Any seasoned business owner will tell you that your list or database of contacts is one of the most valuable assets you can have. It’s important that you store the contact information of qualified individuals that might be interested in your products and services.

This is so you can reach out to them consistently using email marketing software like MailChimp, which can keep your sales pipeline full and your income steady.

Developing a nurturing cycle – a series of emails for new subscribers that opt-in to your email list will increase your chances of converting them into paying customers by maintaining top-of-mind presence and developing deeper relationships.

10. Try networking

They say your network is your ‘net worth’. Networking is a give-and-take exercise that requires you to be authentic, sometimes daring but most importantly, always resourceful.

Getting connected to prolific individuals or magnates in adjacent industries can accelerate the growth of your business with opportunities that you may not have gotten, if you had not put yourself out there to meet new people.

Try heading to your local casual networking meetups or to a more formal conference with a purpose: meeting people that you can help and the ones that can help you.

11. Develop a personal brand

If you are the face of your business, you’ll do well by investing in developing a personal brand.

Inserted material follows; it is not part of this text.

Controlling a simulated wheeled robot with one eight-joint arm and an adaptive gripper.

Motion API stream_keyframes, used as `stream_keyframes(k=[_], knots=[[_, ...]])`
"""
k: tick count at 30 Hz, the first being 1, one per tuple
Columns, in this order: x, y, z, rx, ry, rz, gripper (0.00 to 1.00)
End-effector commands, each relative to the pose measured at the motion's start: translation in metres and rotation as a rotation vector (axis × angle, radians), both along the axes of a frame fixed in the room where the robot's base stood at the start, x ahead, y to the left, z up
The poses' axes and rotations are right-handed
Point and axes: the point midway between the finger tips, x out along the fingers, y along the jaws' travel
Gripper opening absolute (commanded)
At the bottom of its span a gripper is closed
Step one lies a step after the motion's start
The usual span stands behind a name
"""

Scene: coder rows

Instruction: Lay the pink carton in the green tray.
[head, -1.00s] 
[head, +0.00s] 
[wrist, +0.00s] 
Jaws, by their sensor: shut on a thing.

This means that if people trust you, they’ll by association, trust the business.

A great example of someone who’s successfully done so is Neil Patel – someone who’s spent hundreds of thousands of dollars on growing his personal brand. He has built a strong audience, consistently writes contrarian thought pieces and has also delivered massive value to his followers.

Although it can be a daunting experience when it comes to building a personal brand starting from ground zero, here are some simple yet helpful tips to make your journey as seamless as possible:

  • Decide what you stand for as a brand.
  • Decide what you don’t stand for as a brand.
  • Develop content for your social channels that are helpful to your audience but also communicate your stance on topics related to your expertise.

12. Model after your competitors or differentiate

This might sound counterintuitive but your competitors with a longstanding business can be useful references for the way you run yours.

Take a leaf from their strategies to acquire more customers and grow your bottom-line. More often than not, you’ll find that they’ve made all the mistakes that you can avoid to get to their current method of operation. Consider:

  • How they do marketing – how do they gain awareness and more customers?
  • Their brand messaging and how they communicate to the public
  • The way they price their services

Naturally, there may also be a lot of things your competitors are doing wrong. Do well to avoid those pitfalls –with the benefit of hindsight– and you’ll get ahead of them one day.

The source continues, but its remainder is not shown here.